Layzell noted that CESAR’s energy systems analysis and other research show that in recent years, there has been a decoupling of energy use from Gross Domestic Product. “I think we can grow our GDP and reduce our emissions,” we just need to do it more efficiently, he said.

 

Advancing energy storage in Alberta

Binnu Jeyakumar, energy analyst at the Pembina Institute, told the symposium that as Alberta phases out coal-fired power, “There is a risk of (natural) gas being overdeveloped and taking away the opportunities for renewables and energy storage to participate in our electricity system.”
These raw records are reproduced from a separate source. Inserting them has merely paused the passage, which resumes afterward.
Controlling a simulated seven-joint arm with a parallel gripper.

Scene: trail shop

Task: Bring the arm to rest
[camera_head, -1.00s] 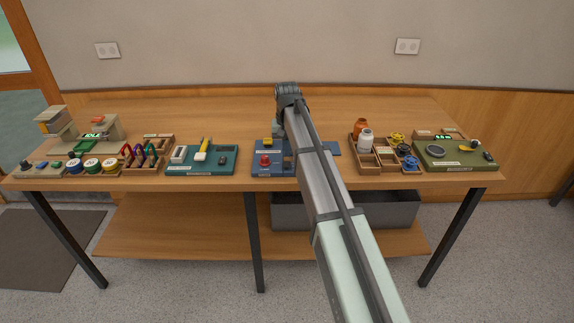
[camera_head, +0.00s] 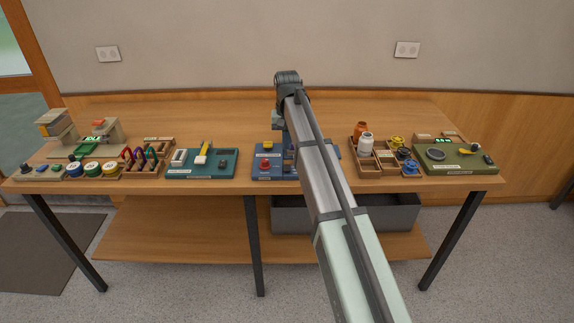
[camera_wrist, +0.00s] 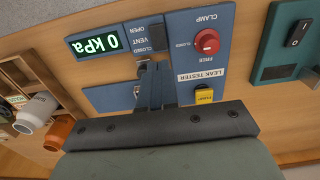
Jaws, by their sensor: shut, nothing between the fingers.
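My arm reaches over the middle of the table in the head view. In the wrist view my gripper (camera_wrist: 158,68) is shut and empty, its fingers side by side over the blue leak tester. The leak tester (camera_wrist: 190,20) has a red clamp knob (camera_wrist: 206,41), a yellow pump button (camera_wrist: 204,94) and a vent switch marked open and closed. Its green display (camera_wrist: 93,43) reads 0 kPa, upside down in this view. In the head view the leak tester (camera_head: 268,172) is partly hidden behind my arm, and the fingertips cannot be made out.
A teal board (camera_head: 202,163) with a yellow-handled tool lies left of the tester. A wooden tray (camera_head: 384,170) with bottles and valves and a green board (camera_head: 456,158) stand to the right. Scales and spools (camera_head: 92,168) are at the far left. The back of the table is clear.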

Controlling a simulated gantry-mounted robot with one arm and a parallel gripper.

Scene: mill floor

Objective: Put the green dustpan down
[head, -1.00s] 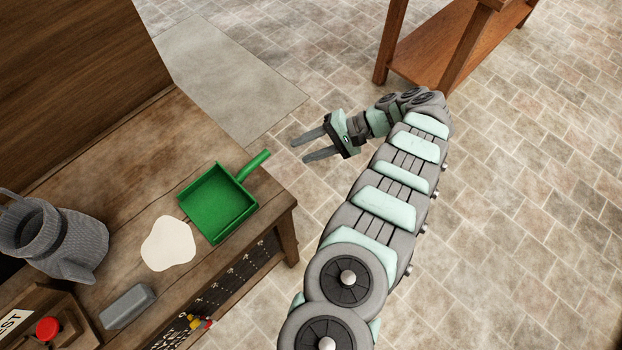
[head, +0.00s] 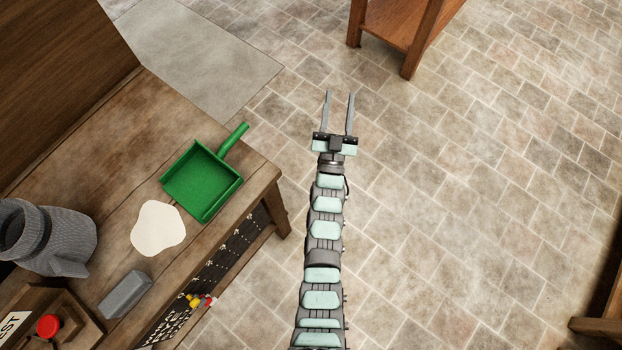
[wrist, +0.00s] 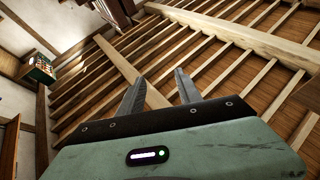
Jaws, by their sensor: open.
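The green dustpan (head: 203,184) lies on the wooden workbench (head: 120,145) near its right end in the head view, its handle pointing to the upper right. My gripper (head: 340,95) is open and empty. It is held out beyond the bench's right end, apart from the dustpan. In the wrist view its two fingers (wrist: 160,88) stand apart with nothing between them, and the dustpan does not show there.
A white patch (head: 158,229), a grey block (head: 125,294), a grey jug (head: 48,238) and a red button (head: 48,325) are on the bench. A wooden stand (head: 400,30) is at the top. Stone floor lies open to the right. The wrist view shows ceiling beams (wrist: 215,50).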

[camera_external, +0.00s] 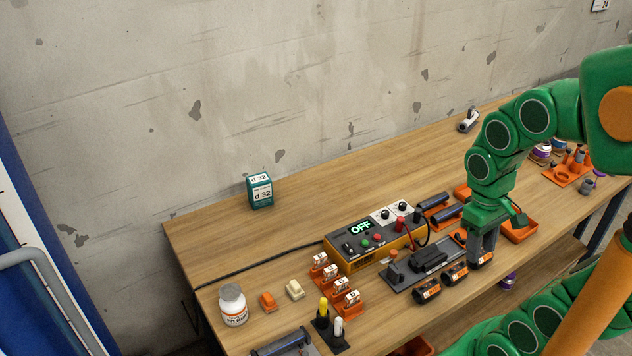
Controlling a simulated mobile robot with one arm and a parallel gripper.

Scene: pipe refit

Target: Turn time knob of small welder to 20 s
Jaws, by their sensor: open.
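The small welder (372,262) is a yellow-orange box with a dark top on the bench. Its green display reads OFF. Two dark knobs sit on white dial plates at its back right, a left knob (385,214) and a right knob (402,207). The dial marks are too small to read, so I cannot tell which is the time knob or its setting. My gripper (482,264) points down to the right of the welder, apart from the knobs, low over the bench near a row of dark cylinders. It is open; its fingertips are partly unclear.
A dark clamp fixture (428,262) and dark cylinders with orange labels (428,291) lie between welder and gripper. Red and black leads rise at the welder's right end. Orange tag holders (335,281) stand in front-left. A teal d 32 box (260,190) stands behind; bench there is clear.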

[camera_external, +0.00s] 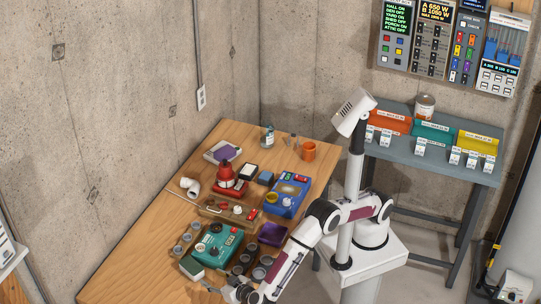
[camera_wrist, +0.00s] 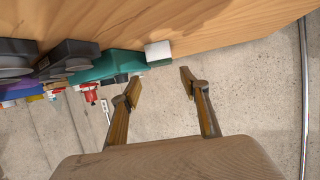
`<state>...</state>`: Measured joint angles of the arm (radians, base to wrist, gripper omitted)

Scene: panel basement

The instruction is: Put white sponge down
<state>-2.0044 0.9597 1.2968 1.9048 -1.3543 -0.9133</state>
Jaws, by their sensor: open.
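A small white sponge with a green side (camera_external: 191,267) lies on the wooden table (camera_external: 135,270), beside the lower left corner of a teal box-shaped device (camera_external: 213,247). The sponge also shows in the wrist view (camera_wrist: 158,50), near the table edge and next to the teal device. My gripper (camera_external: 214,289) is near the front of the table, just to the right of and below the sponge in the external view. In the wrist view my gripper (camera_wrist: 160,84) has its two fingers spread with nothing between them. The sponge is beyond the fingertips, apart from them.
Round grey cups (camera_external: 258,273) stand right of the teal device, near my gripper. A purple tray (camera_external: 272,234), a blue device (camera_external: 287,195) and a red device (camera_external: 228,180) sit farther back. The table's left part is bare. An orange mug (camera_external: 309,151) stands at the back.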

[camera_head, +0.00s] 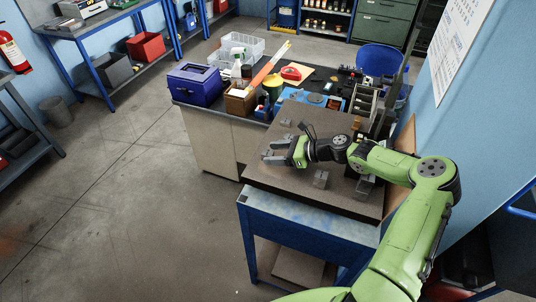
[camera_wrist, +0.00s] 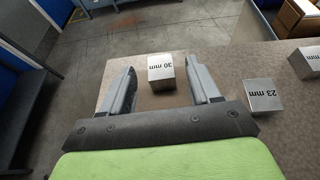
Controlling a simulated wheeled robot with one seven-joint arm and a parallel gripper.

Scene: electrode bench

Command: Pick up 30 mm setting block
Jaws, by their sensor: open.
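The 30 mm setting block (camera_wrist: 161,72), a small grey metal cube with its label upside down, sits on the brown plate (camera_wrist: 150,101) in the wrist view. My gripper (camera_wrist: 160,80) is open. One finger stands on each side of the block, with a visible gap on both sides. In the head view my gripper (camera_head: 274,151) is low over the plate's left part. I cannot clearly make out the 30 mm block there among the grey fingers.
A 23 mm block (camera_wrist: 262,95) lies just right of the fingers, with another block (camera_wrist: 306,62) farther right. In the head view a grey block (camera_head: 320,179) sits on the plate near my arm. A cluttered bench with a blue box (camera_head: 195,86) lies beyond.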

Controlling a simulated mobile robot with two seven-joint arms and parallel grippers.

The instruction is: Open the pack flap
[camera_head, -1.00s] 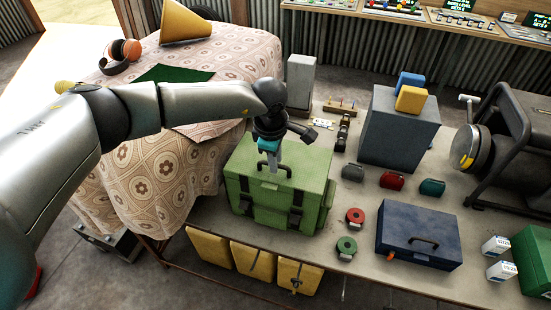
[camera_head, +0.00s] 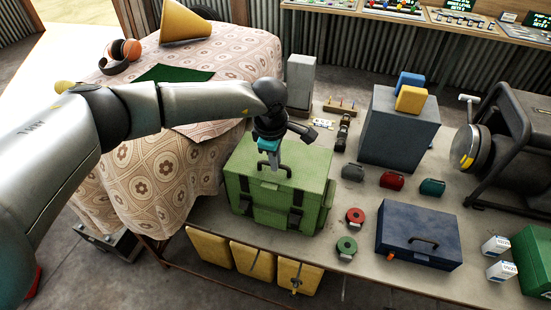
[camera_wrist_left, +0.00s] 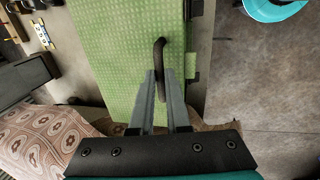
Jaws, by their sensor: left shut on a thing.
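The green pack (camera_head: 295,182) stands on the table in the head view, with dark straps and buckles on its front. Its top flap looks closed. A dark handle (camera_head: 280,161) arches on the top near the front edge. My left gripper (camera_head: 274,166) points down at the handle from above. In the left wrist view, the fingers of my left gripper (camera_wrist_left: 160,100) are shut on the handle (camera_wrist_left: 160,58), and the green top (camera_wrist_left: 115,50) spreads out around and beyond it. My right gripper is in neither view.
A dark blue toolbox (camera_head: 395,232) and red and green tape rolls (camera_head: 346,246) sit right of the pack. A grey cabinet (camera_head: 392,135) stands behind. A cloth-covered table (camera_head: 150,175) is at left. Yellow containers (camera_head: 250,260) hang below the table's front edge.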

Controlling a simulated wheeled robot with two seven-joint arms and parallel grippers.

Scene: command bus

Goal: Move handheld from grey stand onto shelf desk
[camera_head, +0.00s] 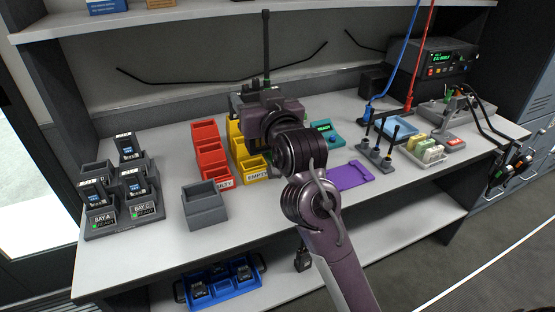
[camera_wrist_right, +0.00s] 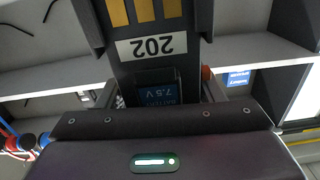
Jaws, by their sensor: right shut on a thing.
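My right gripper (camera_head: 262,98) is shut on the dark handheld, whose antenna (camera_head: 266,45) points up above the desk in the head view. The handheld's body is mostly hidden behind the gripper there. In the right wrist view the handheld (camera_wrist_right: 152,46) shows upside down, with a "202" label, gold contact strips and a battery marked 7.5 V. The shelf desk (camera_head: 270,215) has a light grey top. A grey stand (camera_head: 376,158) with short upright antennas is right of my gripper; I cannot tell if it is the task's stand. My left gripper is not in view.
A charger (camera_head: 120,205) with several bays stands at the left. A grey bin (camera_head: 204,206), red bins (camera_head: 210,155) and yellow bins (camera_head: 250,172) are near the middle. A purple pad (camera_head: 350,176) and a tray (camera_head: 425,150) lie to the right. The front strip is mostly clear.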

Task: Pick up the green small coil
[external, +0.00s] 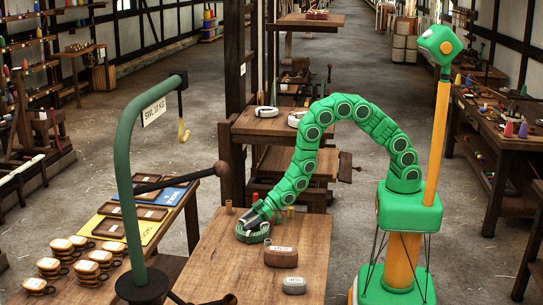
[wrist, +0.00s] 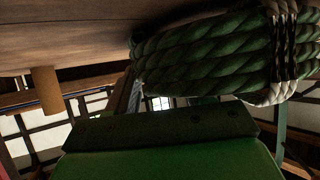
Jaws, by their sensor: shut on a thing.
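The green small coil (external: 254,237) is a thick green rope bundle at the far left part of the wooden table. My gripper (external: 250,222) reaches down from the upper right and is shut on the coil. The coil is at or very close to the tabletop; I cannot tell whether it touches. The fingertips are mostly hidden in both views.
A green hook stand (external: 128,190) rises at the left, beside trays (external: 143,211). The table's left middle is clear.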

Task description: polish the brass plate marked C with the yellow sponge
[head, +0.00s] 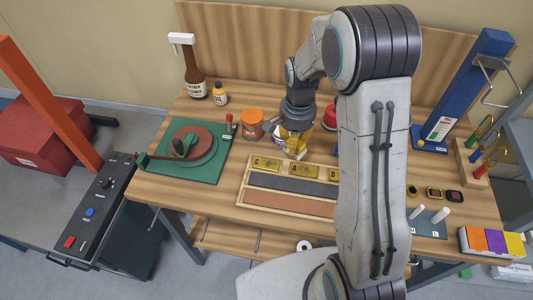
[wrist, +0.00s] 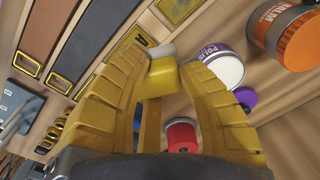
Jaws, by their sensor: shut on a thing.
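The yellow sponge (head: 299,152) is between the fingers of my gripper (head: 295,143). In the wrist view the yellow block of the sponge (wrist: 164,77) shows between the tips of my gripper (wrist: 163,65), beside a pale grey piece. The brass plates lie in a row at the back of the wooden tray (head: 243,196). The leftmost plate (head: 266,164) appears to be the one marked C; its letter is small. The plate marked A (head: 305,171) is to its right, close below my gripper. The plate marked B (head: 334,175) is partly hidden by my arm. Contact between sponge and plate cannot be told.
A polish tin (wrist: 222,68) and an orange-lidded balm jar (head: 252,119) stand just behind the tray. A red-lidded pot (head: 330,116) is to the right. A green board with a brown disc (head: 188,143) lies left. Grey and brown strips (head: 291,184) fill the tray's front.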

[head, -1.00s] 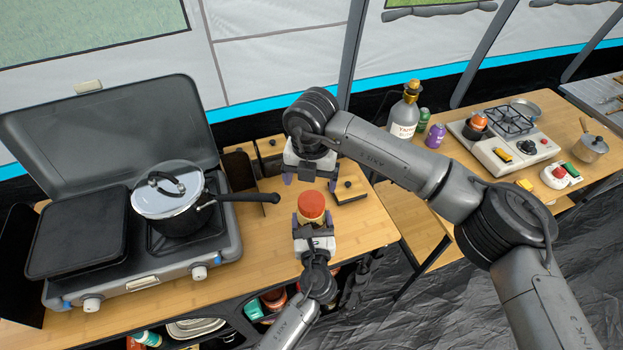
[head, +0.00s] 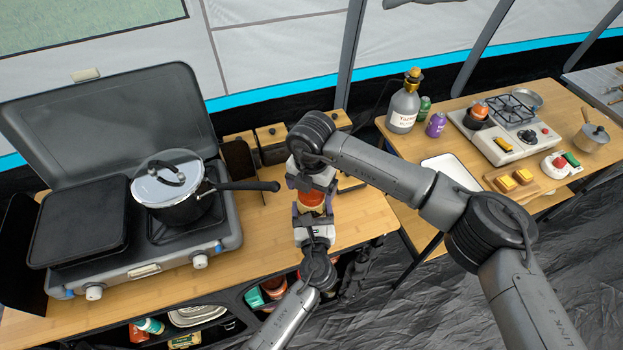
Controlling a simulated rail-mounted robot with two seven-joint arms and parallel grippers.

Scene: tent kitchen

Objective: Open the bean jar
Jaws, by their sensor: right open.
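The bean jar (head: 312,208), with its red-orange lid partly hidden, is near the right end of the wooden counter. My left gripper (head: 313,217) comes up from the front, its fingers on both sides of the jar's body, and it looks shut on the jar. My right gripper (head: 311,189) is open, pointing down directly over the jar, with its fingers at the lid's height. Its wrist covers the top of the jar, so I cannot tell whether the fingers touch the lid.
A camp stove with a lidded pot (head: 174,190) stands left, its handle (head: 245,187) reaching toward my grippers. Small wooden boxes (head: 271,142) stand behind. A second table at right holds a bottle (head: 404,105), a tray (head: 452,172), bread pieces (head: 507,183) and a burner (head: 503,133).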

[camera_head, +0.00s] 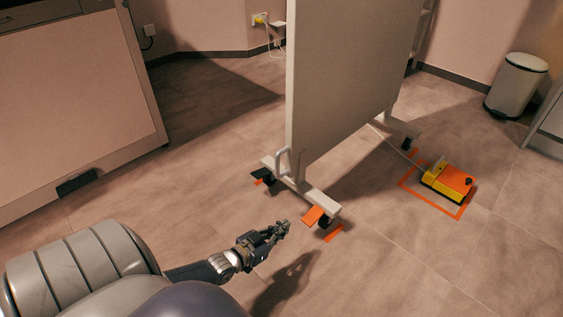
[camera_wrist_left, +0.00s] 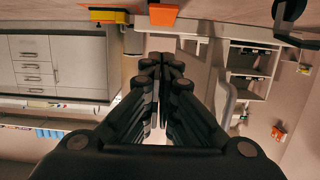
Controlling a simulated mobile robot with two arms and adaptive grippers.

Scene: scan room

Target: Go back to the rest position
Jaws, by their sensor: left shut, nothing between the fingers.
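My left gripper (camera_head: 277,231) reaches in from the lower left in the head view. It is shut and empty, in the air above the tiled floor, near the wheeled foot of a standing panel (camera_head: 345,75). In the left wrist view its dark fingers (camera_wrist_left: 163,62) meet in the middle with nothing between them. My right gripper is in neither view.
The panel's near foot has an orange pedal (camera_head: 314,215) and casters. A yellow and orange foot switch (camera_head: 448,183) lies inside an orange floor outline at the right. A bin (camera_head: 515,86) stands at the far right wall. A large cabinet (camera_head: 75,100) is at the left.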

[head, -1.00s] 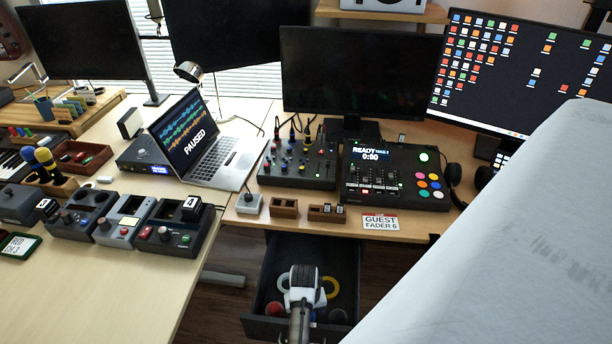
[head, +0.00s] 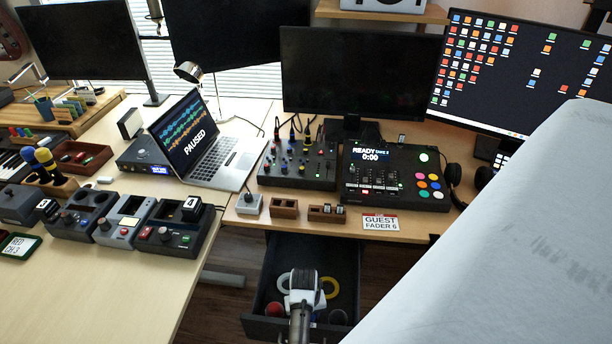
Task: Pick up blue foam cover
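My gripper (head: 303,281) is over the open drawer (head: 262,262), seen from above and behind. Its fingertips are hidden, so I cannot tell whether it is open or holds anything. In the drawer, a red round piece (head: 275,309) lies left of my gripper and a dark round piece (head: 338,317) lies to its right. The dark piece's colour is too dim to name surely as blue. What lies directly under my gripper is hidden. A dark bluish microphone top (head: 44,155) and a yellow one (head: 29,156) stand on the left desk.
A pale ring (head: 283,281) and a yellow ring (head: 331,287) also lie in the drawer. The desk edge with the guest sign (head: 380,222) overhangs the drawer's back. The left desk (head: 110,285) has clear room in front. A large pale surface blocks the right foreground.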

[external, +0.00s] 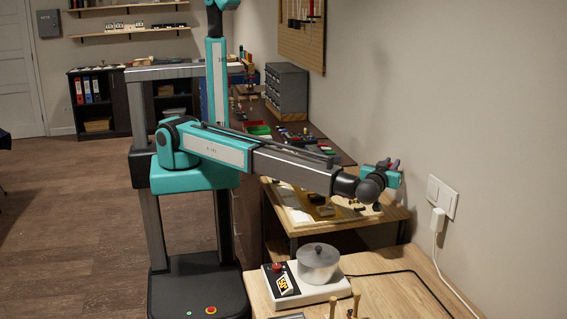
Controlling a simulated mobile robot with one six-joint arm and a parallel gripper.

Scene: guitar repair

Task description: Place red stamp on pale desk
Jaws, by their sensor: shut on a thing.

She suggested some guiding principles to help ensure a flexible and diverse electrical grid in Alberta. They include:

  

 

• prevent overbuild of “default” natural gas-fired generation;

• offer incentives for utilities and technology providers to innovate and compete;

• provide incentives for distributed generation, which fits well with energy storage;

• allow energy efficiency, demand response, energy storage and renewables all to compete by defining different capacity contracts for each;

• allow for different types of capacity (e.g. less flexible, fast ramping, etc.);

• provide short-term capacity contracts (e.g. one to three years); and

• develop technology-neutral mechanism for monetizing grid services.

Alberta’s Renewable Electricity Program, administered by the Alberta Electric System Operator, will encourage, through a competitive bidding process, the development of 5,000 megawatts of renewable electricity generation capacity by 2030. The provincial government is looking for projects that can be commissioned immediately, including about 400 MW in the program’s first round of competition.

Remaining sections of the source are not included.